**INPUT FOR THIS TASK**
—————

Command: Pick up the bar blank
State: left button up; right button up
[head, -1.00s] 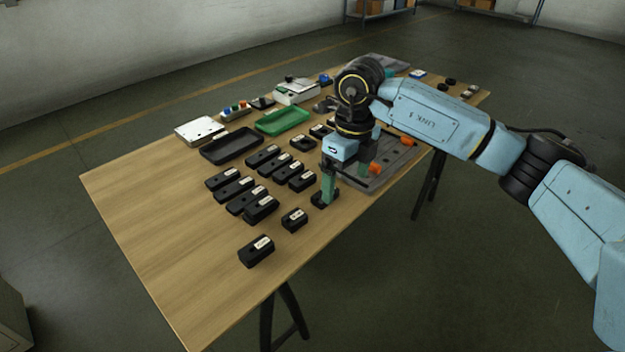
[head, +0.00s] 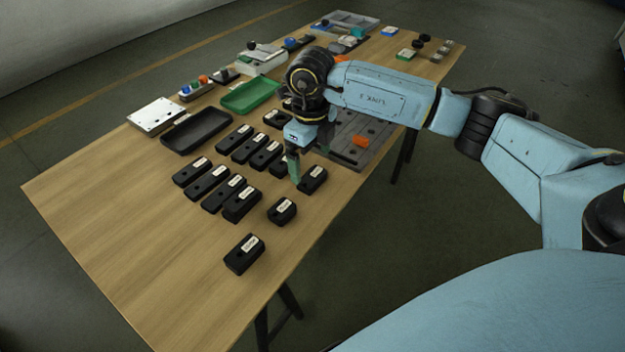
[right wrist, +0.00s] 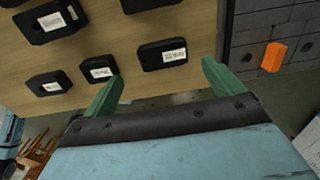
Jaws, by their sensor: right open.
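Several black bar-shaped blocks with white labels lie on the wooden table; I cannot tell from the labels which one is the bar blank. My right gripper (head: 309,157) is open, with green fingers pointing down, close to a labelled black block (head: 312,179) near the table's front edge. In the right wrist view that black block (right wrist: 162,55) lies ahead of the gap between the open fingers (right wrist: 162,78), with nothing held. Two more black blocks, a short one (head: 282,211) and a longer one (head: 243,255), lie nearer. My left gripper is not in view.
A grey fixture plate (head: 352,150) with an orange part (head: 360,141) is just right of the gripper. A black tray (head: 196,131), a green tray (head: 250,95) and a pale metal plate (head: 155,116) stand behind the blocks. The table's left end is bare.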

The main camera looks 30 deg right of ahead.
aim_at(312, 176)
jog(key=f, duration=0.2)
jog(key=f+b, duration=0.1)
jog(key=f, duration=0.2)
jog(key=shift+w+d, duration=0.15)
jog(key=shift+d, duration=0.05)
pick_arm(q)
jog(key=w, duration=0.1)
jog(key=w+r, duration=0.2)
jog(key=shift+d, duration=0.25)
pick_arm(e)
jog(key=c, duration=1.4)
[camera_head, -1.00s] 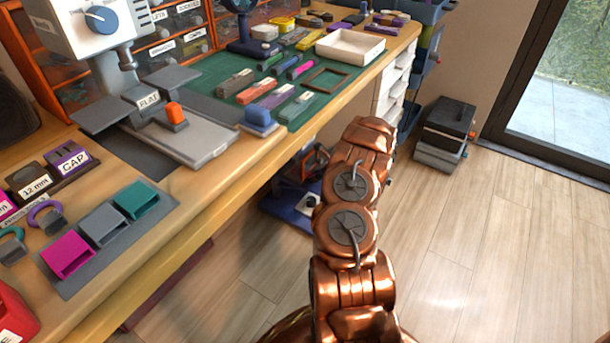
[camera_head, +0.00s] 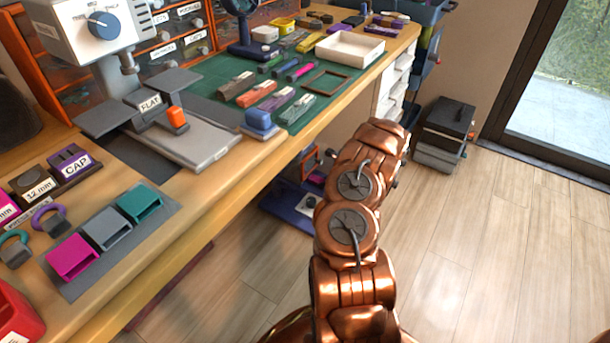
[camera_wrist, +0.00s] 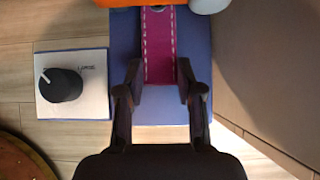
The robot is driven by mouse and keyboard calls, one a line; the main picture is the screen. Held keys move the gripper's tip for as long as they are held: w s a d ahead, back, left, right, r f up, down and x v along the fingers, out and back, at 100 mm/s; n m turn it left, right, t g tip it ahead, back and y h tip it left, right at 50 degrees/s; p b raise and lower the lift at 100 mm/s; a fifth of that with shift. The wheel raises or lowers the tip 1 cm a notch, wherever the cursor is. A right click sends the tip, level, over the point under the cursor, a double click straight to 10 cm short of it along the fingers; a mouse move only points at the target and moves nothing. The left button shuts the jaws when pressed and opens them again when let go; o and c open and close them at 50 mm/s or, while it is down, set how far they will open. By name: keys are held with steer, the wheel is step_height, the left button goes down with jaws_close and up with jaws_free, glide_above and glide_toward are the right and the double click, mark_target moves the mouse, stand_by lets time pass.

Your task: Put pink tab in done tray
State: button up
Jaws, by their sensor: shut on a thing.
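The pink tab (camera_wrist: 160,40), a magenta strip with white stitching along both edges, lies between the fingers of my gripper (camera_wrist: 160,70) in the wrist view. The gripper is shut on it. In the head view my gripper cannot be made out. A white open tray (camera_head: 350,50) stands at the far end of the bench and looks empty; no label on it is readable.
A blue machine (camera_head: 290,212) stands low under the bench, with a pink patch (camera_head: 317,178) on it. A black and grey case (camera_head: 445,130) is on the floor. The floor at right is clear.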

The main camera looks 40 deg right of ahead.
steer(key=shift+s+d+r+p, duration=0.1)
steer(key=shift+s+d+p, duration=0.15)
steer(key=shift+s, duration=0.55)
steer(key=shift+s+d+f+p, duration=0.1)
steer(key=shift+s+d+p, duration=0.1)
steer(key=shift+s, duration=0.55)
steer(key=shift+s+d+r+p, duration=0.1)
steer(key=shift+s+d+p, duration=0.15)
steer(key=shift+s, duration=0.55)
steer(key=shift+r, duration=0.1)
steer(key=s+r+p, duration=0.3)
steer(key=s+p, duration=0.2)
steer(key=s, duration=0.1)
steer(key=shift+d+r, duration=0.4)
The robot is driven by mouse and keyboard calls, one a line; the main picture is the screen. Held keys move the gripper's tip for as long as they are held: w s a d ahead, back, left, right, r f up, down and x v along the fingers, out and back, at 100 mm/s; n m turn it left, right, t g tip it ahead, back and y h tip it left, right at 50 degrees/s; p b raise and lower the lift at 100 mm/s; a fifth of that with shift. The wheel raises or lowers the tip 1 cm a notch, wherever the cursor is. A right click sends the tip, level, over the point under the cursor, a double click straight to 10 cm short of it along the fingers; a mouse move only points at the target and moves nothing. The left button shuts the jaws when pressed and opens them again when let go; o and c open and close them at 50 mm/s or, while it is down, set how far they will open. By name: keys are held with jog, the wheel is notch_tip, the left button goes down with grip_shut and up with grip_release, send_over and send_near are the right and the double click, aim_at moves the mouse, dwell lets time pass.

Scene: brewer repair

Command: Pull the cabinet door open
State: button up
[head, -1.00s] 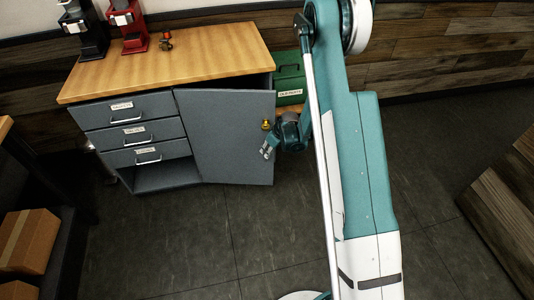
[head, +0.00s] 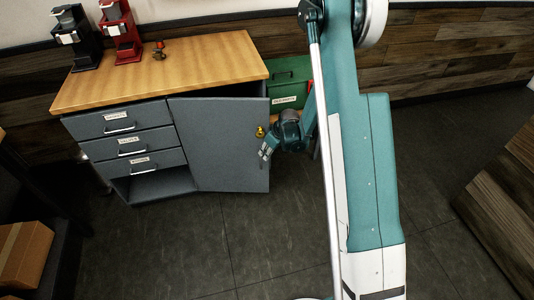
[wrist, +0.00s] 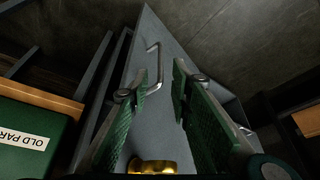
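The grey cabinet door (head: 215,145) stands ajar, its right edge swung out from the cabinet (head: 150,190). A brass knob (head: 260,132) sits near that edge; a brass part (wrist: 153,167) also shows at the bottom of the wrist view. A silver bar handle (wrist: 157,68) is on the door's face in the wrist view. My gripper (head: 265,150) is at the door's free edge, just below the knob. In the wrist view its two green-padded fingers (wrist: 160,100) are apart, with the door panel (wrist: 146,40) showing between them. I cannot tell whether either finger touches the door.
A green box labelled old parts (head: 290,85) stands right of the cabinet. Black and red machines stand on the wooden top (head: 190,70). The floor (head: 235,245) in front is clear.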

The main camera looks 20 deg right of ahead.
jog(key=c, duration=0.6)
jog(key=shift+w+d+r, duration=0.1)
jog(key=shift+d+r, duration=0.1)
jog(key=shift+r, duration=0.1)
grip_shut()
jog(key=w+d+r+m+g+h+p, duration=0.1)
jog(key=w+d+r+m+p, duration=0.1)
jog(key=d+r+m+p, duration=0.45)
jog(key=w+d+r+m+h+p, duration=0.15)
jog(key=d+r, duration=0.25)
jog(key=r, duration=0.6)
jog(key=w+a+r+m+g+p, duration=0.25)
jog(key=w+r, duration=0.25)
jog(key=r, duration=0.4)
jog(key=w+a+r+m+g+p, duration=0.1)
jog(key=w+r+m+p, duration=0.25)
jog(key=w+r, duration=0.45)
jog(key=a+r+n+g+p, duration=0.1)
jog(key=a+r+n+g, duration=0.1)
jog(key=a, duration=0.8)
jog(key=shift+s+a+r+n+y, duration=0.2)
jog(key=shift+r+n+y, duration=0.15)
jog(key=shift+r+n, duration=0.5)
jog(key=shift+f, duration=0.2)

—————

**TASK TO COMPLETE**
Search the data above for the string "move" and return every line that has it.

**RESPONSE BELOW**
The robot is driven by mouse and keyboard calls, one a line; the main picture is the screen. Held keys move the gripper's tip for as long as they are held: w s a d ahead, back, left, right, r f up, down and x v along the fingers, out and back, at 100 mm/s; n m turn it left, right, t g tip it ahead, back and y h tip it left, right at 50 degrees/s; p b raise and lower the lift at 100 mm/s; a fifth of that with shift. The wheel raises or lowers the tip 1 cm a notch, wherever the cursor is. A right click sends the tip, level, over the point under the cursor, a double click straight to 10 cm short of it along the fingers; a mouse move only points at the target and moves nothing. The left button shuts the jaws when pressed and opens them again when let go; o and c open and close them at 50 mm/s or, while it is down, set how far they will open. By name: keys are held with steer, the wheel is step_height, the left button goes down with jaws_close and up with jaws_free, glide_above and glide_toward are the right and the double click, mark_target moves the mouse, stand_by lets time pass.
The robot is driven by mouse and keyboard calls, one a line; the main picture is the screen. Held keys move the gripper's tip for as long as they are held: w s a d ahead, back, left, right, r f up, down and x v along the fingers, out and back, at 100 mm/s; n m turn it left, right, t g tip it ahead, back and y h tip it left, right at 50 degrees/s; p b raise and lower the lift at 100 mm/s; a fifth of that with shift. The wheel raises or lowers the tip 1 cm a notch, wherever the cursor is. A right click sends the tip, level, over the point under the cursor, a double click straight to 10 cm short of it along the fingers; a mouse move only points at the target and moves nothing. The left button shuts the jaws when pressed and opens them again when let go; o and c open and close them at 50 mm/s or, while it is down, set how far they will open. By name: keys are held with jog, the wheel is notch_tip, the left button goes down with grip_shut and up with grip_release, send_over and send_near are the right and the double click, aim_at moves the mouse, dwell lets time pass.

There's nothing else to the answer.